There is a certain amount of naturally occurring radioactivity in the environment, from various sources. xkcd has created a radiation dose chart which I have found helpful. I felt it might be helpful to create a simpler version of that chart:
This chart uses a logarithmic scale. For example, an airplane flight from New York to Los Angeles is roughly equivalent to 10 dental X-rays. A mammogram is roughly equivalent to 10 airplane flights, and so forth. As with roentgens, it takes millions of times the normal hourly background dose to obtain a lethal dose. The 900 joules mentioned above doesn’t seem like very much energy, but if a person weighing 100 kilograms or 220 pounds received 900 joules of radiation energy at one time, that would work out to a fatal dose of 9 sieverts, This explains why such great precautions are taken around radiation.
Someone is reading this and asking, “But how bad is it in Japan?” This photo of a Geiger counter in the city of Koriyama (40 miles away from the power plant) was recently displayed in a report in The Guardian.
The Guardian reports that this Geiger counter is reporting a radiation dose of 0.162 microsieverts (millionths of a sievert) per hour. That works out to 1.42 millisieverts (thousandths of a sievert) per year, which is slightly less than the average background radiation reported by the Japanese government, and less than the average annual background radiation reported on xkcd’s chart.
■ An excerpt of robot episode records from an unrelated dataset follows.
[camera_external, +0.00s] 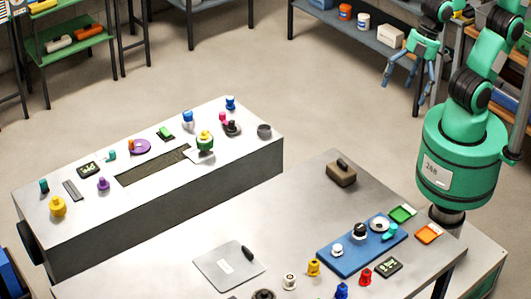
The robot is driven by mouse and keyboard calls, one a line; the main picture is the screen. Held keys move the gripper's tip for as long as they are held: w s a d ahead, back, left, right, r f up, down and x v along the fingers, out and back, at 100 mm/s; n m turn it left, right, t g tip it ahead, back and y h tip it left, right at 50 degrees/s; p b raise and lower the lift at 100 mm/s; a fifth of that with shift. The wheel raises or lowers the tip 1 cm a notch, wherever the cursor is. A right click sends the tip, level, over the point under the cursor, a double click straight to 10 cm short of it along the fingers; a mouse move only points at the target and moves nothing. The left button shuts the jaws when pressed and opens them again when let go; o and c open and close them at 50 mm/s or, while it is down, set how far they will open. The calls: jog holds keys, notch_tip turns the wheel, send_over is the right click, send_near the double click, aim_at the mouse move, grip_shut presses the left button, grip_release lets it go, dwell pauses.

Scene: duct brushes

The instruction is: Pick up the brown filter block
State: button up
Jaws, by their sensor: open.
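The brown filter block (341,174) sits on the grey metal table (300,215), near its far edge. It has a dark raised piece on top. My gripper (405,92) is up at the upper right, with its blue fingers spread apart and nothing between them. It is well apart from the block, above and to the right of it in the picture.
A blue tray (330,259) with several small parts lies right of the table's middle. A grey plate (222,272) lies at the front left. A long grey cabinet (165,225) with several coloured knobs stands to the left. The tabletop around the block is clear.

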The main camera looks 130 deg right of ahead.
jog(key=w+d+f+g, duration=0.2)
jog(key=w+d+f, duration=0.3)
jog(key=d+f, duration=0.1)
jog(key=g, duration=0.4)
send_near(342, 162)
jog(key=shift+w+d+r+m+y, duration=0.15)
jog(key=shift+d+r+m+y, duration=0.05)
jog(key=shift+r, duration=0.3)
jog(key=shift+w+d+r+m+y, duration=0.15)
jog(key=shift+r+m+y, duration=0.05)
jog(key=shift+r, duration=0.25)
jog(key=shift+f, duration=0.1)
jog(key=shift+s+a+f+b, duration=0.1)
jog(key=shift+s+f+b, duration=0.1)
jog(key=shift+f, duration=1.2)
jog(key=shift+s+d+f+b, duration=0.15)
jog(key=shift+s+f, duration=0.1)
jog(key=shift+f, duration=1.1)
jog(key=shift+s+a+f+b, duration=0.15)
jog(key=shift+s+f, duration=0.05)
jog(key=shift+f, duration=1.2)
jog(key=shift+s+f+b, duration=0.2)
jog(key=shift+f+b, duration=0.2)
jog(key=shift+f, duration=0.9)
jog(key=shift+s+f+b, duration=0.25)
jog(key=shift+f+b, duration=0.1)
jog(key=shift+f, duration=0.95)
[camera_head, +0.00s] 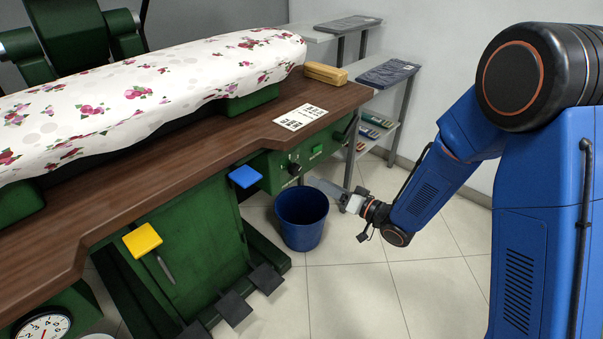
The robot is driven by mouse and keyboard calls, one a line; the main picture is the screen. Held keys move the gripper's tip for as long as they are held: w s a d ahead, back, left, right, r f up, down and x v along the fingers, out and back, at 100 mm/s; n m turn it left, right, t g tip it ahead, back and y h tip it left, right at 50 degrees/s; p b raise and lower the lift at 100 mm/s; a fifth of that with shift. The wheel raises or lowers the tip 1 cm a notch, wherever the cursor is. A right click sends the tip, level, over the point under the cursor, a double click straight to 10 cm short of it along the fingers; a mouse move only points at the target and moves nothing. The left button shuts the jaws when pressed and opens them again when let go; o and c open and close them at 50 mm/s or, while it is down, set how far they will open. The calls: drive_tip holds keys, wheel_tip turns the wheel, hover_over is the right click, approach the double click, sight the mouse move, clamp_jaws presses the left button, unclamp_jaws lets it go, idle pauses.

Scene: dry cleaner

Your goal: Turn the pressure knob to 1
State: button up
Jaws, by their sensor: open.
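The green press has a control panel under the right end of its wooden table. A black knob (294,169) sits on the panel's left part, and another dark knob (340,136) sits farther right, partly in shadow. Their labels and settings are too small to read, so I cannot tell which is the pressure knob. My gripper (322,187) is open and empty, in front of and below the panel, apart from both knobs. Its fingers point left, above and behind the blue bucket's rim.
A blue bucket (302,222) stands on the floor below my gripper. A blue pad (245,176) and a yellow pad (142,240) stick out from the press. Dark pedals (235,307) lie below. The tiled floor at front right is clear.

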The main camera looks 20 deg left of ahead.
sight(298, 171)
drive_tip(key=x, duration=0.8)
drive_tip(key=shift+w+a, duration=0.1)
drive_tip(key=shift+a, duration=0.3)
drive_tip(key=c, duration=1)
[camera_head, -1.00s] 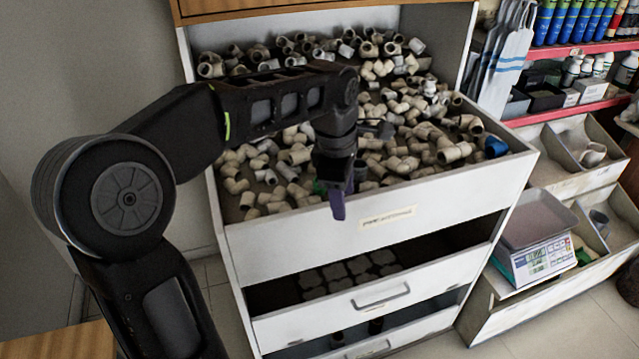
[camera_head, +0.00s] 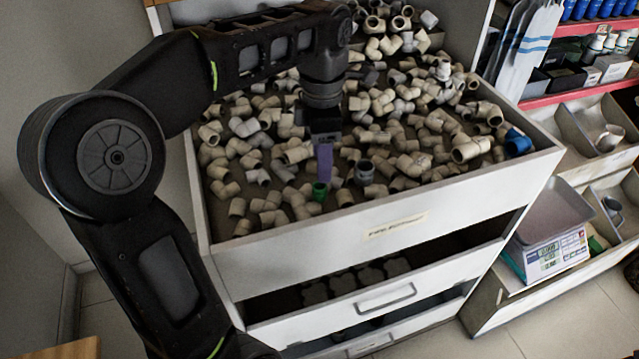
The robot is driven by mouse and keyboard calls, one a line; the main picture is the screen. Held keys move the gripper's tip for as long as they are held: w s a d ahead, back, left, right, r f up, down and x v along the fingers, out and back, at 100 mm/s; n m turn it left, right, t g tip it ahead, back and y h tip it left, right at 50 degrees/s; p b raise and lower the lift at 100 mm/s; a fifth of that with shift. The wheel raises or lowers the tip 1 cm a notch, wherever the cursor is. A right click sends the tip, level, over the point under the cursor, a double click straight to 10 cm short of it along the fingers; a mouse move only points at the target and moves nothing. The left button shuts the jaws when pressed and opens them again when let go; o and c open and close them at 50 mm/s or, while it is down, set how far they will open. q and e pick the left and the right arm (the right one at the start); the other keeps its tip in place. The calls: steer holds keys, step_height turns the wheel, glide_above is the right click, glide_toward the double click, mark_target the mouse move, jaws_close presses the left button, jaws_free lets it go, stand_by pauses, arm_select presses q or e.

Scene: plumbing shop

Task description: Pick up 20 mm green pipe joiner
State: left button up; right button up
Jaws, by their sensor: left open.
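A small green pipe joiner (camera_head: 320,191) lies among beige fittings near the front wall of the top drawer, left of its label. My left gripper (camera_head: 325,172) points down just above it, with its purple finger close to or touching it; the picture does not show which. The gripper is open and holds nothing that I can see. Part of the joiner is hidden behind the finger. My right gripper is not in view.
The white top drawer (camera_head: 300,238) is full of beige and grey elbows and tees around the joiner. A blue fitting (camera_head: 517,142) lies at its right corner. A weighing scale (camera_head: 548,250) stands on the right. Lower drawers are partly open.

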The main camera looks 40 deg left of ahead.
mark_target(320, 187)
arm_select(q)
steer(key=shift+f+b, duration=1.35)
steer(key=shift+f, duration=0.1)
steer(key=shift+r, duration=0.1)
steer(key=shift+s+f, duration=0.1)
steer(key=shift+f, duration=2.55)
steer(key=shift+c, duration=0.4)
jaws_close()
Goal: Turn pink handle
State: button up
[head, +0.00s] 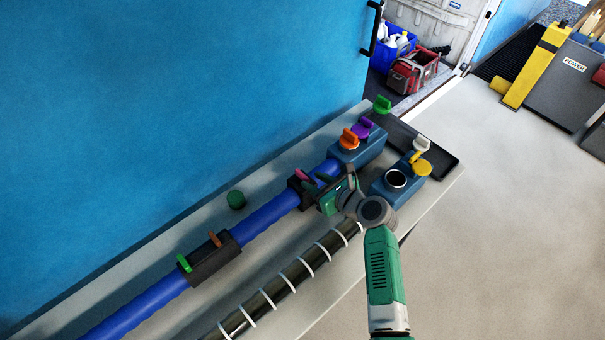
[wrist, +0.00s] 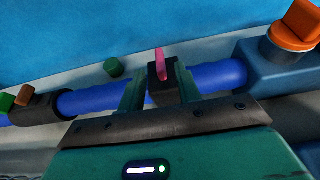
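The pink handle (head: 302,174) stands on a black block on the blue pipe, just left of my gripper (head: 318,186) in the head view. In the wrist view, the thin upright pink handle (wrist: 161,62) rises from its dark block, seen in the gap between the two fingers of my gripper (wrist: 158,82). The fingers are spread apart and no contact with the handle shows. The handle's lower part is partly hidden by my gripper in the head view.
The blue pipe (head: 272,213) also carries a black block with green (head: 183,263) and orange handles. An orange knob (head: 348,139) and a purple knob (head: 362,127) stand beyond. A black ringed pipe (head: 290,280) lies in front. A blue wall (head: 170,110) rises behind.

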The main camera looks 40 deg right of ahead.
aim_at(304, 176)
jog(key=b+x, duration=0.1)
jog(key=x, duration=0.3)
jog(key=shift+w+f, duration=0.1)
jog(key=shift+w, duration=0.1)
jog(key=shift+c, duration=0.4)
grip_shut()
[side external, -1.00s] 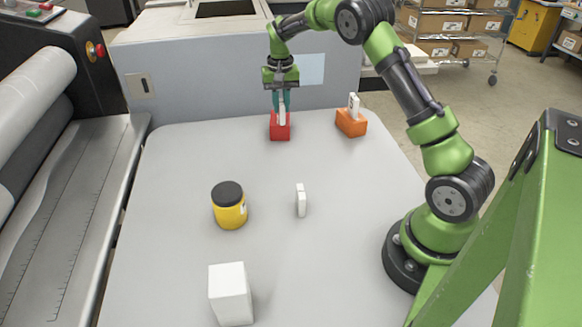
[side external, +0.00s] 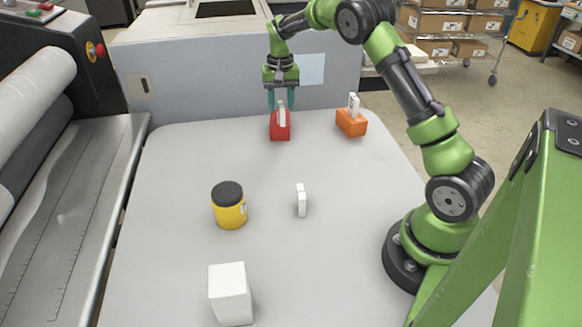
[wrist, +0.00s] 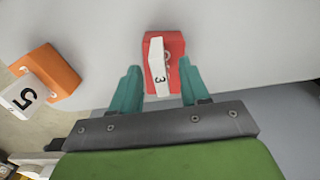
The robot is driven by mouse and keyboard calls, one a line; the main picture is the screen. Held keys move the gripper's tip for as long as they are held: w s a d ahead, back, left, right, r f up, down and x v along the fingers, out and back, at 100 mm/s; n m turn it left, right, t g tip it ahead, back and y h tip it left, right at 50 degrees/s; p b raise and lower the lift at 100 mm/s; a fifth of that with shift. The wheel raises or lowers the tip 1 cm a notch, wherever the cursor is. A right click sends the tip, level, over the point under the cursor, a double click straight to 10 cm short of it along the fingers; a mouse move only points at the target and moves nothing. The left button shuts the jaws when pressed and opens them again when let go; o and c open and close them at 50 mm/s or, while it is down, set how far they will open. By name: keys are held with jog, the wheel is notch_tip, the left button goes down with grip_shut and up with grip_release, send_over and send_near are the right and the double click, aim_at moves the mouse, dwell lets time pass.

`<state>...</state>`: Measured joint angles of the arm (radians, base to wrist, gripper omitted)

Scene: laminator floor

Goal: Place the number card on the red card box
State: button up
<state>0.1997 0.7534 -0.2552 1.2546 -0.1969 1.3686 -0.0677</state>
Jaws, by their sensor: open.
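The red card box (side external: 280,132) stands near the far edge of the table. My gripper (side external: 281,104) is just above the red box. Its teal fingers are spread on either side of the card, with gaps showing in the wrist view (wrist: 158,75). How the card's lower edge sits on the box is hidden.
Another white card (side external: 301,200) stands mid-table. A yellow jar (side external: 229,208) and a white block (side external: 231,293) are nearer the camera.

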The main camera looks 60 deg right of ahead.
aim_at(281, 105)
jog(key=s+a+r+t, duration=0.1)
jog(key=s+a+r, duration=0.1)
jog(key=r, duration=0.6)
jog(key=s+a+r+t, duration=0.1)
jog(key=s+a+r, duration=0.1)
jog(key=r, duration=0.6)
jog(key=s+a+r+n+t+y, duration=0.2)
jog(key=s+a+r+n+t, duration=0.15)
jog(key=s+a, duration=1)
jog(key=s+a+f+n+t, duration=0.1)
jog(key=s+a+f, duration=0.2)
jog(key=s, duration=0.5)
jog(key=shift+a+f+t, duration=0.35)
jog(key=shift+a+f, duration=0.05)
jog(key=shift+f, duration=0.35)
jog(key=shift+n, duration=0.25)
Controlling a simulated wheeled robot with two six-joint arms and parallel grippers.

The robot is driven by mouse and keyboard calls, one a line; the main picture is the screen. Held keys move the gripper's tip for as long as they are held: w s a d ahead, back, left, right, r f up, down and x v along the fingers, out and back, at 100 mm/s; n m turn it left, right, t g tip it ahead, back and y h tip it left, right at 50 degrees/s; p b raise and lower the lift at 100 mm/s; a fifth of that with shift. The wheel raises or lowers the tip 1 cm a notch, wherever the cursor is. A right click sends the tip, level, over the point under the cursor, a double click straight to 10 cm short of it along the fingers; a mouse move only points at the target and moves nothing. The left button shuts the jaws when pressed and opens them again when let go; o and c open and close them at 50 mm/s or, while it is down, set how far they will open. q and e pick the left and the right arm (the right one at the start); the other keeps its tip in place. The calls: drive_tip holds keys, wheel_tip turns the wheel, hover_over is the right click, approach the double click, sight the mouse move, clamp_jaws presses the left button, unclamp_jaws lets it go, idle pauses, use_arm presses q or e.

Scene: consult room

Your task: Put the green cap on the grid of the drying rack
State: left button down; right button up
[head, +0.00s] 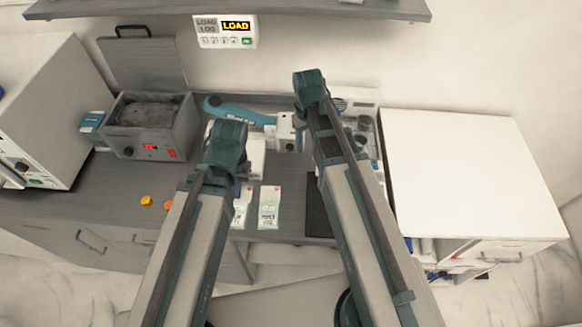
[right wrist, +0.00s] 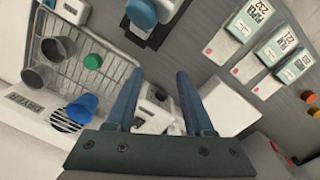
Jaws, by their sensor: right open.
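The green cap (right wrist: 93,61) lies on the wire grid of the drying rack (right wrist: 118,70), in the left part of the right wrist view. In the head view my right gripper (head: 308,82) hides part of the rack area, and I cannot make out the cap there. My left gripper (head: 228,135) is over the bench; its fingertips are not clear.
A heating bath (head: 150,125) with a raised lid stands at the left of the bench. Two orange caps (head: 146,200) lie on the bench front. Printed packets (head: 269,208) lie between my arms. A white cabinet (head: 460,165) stands at the right, its top bare.

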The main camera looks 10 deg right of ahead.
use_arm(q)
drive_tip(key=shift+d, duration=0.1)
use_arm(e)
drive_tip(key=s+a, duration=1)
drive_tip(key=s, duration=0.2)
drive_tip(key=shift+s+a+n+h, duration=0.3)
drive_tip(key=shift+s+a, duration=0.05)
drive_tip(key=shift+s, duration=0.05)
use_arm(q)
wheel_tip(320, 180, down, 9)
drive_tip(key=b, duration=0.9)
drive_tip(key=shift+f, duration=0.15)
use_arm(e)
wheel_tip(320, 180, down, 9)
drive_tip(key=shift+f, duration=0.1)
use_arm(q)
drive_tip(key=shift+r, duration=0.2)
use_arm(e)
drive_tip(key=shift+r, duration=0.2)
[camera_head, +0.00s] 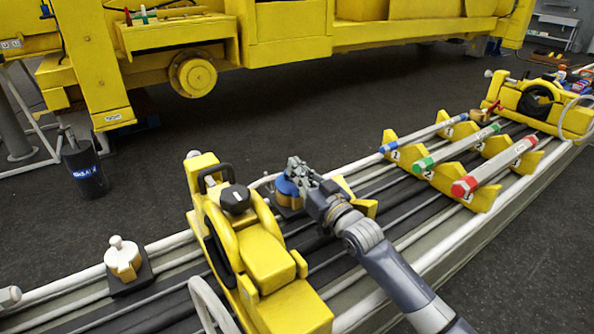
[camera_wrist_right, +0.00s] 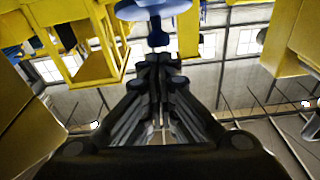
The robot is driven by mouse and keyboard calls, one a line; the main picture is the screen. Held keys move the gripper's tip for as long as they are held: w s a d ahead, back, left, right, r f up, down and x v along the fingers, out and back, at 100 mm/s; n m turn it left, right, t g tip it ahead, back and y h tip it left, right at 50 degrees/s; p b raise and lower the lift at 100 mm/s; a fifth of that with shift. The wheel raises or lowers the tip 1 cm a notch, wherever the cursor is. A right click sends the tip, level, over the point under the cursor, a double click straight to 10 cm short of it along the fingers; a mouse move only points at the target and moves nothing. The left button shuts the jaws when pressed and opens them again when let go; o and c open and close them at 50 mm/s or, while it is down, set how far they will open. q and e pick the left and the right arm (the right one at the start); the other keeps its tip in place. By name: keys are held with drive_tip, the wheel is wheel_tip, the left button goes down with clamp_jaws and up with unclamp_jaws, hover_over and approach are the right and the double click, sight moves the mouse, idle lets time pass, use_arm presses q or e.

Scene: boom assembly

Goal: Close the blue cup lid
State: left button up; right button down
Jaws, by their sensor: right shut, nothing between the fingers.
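The blue cup lid (camera_head: 285,187) sits at the yellow cup (camera_head: 289,201) on the boom, just right of the large yellow bracket. My right gripper (camera_head: 296,167) is at the lid from the right and hides part of it. In the right wrist view the round blue lid and its blue knob (camera_wrist_right: 158,38) show at the top, just beyond the shut fingertips (camera_wrist_right: 157,60). The fingers hold nothing. I cannot tell whether they touch the knob, or whether the lid is fully seated. My left gripper is not in view.
A yellow bracket (camera_head: 265,255) with a black knob stands close left of the cup. A white-lidded cup (camera_head: 123,260) is farther left. Blue, green and red-tipped bars (camera_head: 460,157) rest on yellow supports at right. Yellow machinery (camera_head: 290,45) is at the back; dark floor lies between.

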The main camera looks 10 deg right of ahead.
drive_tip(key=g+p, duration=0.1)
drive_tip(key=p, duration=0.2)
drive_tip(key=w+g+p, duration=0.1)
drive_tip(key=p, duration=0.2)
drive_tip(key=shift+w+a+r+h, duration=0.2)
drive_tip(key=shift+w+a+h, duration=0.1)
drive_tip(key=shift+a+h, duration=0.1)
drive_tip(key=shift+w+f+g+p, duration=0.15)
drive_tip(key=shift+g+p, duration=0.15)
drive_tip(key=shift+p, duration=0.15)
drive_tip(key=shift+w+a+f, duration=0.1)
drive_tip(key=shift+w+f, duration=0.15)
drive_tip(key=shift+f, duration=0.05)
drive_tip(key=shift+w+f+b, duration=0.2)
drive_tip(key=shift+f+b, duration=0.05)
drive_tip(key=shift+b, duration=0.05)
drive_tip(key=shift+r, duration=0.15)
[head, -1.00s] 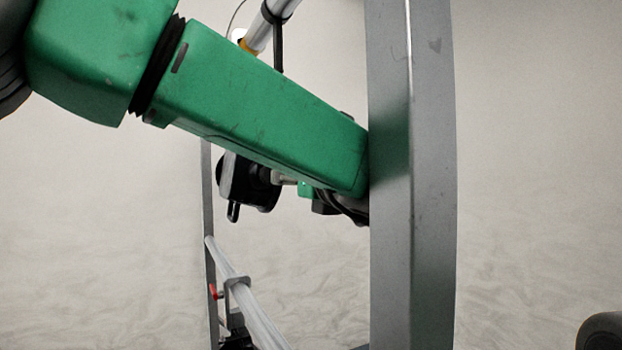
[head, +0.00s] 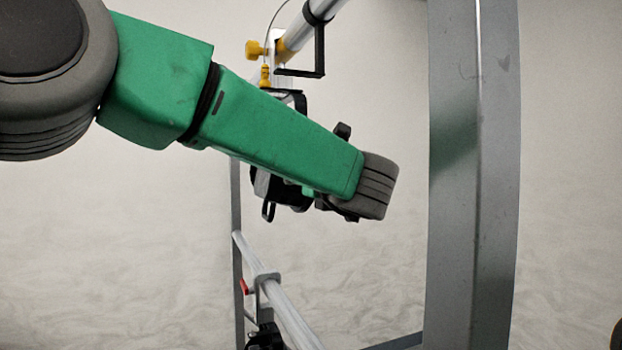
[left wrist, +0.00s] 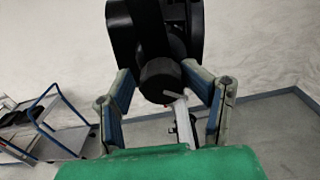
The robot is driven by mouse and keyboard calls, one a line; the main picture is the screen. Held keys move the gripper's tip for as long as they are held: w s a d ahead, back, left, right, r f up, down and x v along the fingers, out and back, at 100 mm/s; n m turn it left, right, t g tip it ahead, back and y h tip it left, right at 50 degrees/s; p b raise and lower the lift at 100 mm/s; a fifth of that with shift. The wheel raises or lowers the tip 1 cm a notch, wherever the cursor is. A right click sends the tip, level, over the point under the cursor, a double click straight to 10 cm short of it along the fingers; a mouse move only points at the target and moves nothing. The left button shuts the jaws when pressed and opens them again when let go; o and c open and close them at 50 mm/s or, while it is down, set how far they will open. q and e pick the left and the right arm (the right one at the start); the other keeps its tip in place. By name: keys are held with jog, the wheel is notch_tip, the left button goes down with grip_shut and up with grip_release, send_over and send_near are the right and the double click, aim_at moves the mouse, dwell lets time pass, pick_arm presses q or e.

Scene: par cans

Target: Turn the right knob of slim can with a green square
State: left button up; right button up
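A black par can (head: 270,187) hangs behind my left forearm in the head view, mostly hidden by it. In the left wrist view a black can body (left wrist: 190,40) fills the top middle, with a round black knob (left wrist: 158,78) facing me. My left gripper (left wrist: 157,74) is open, with its blue-padded fingers apart on either side of this knob. I cannot tell whether they touch it. No green square shows on the can, and I cannot tell which knob this is. My right gripper is not in view.
A grey metal upright (head: 473,170) stands right of my left arm. An upper bar (head: 312,25) carries yellow clamps (head: 255,50). A lower silver bar (head: 280,300) holds another black fixture (head: 264,336). A blue-edged cart (left wrist: 55,125) stands left in the wrist view.

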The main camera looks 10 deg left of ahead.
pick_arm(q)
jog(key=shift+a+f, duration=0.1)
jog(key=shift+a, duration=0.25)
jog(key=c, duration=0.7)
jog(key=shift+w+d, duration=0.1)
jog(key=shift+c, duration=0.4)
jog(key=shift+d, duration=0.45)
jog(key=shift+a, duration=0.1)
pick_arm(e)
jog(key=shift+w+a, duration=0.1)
I understand there are more data points than this. But people look at the picture with the Geiger counter and think “Whoa! Things must be pretty bad in Koriyama!” But the math says otherwise. All I know right now is that it doesn’t buy me anything to try and present things as either better or worse than they are. All I know right now is that doing the math and the science makes me feel stronger in the face of a disaster. There is a time for stories and feelings, and a time for becquerels, grays and sieverts.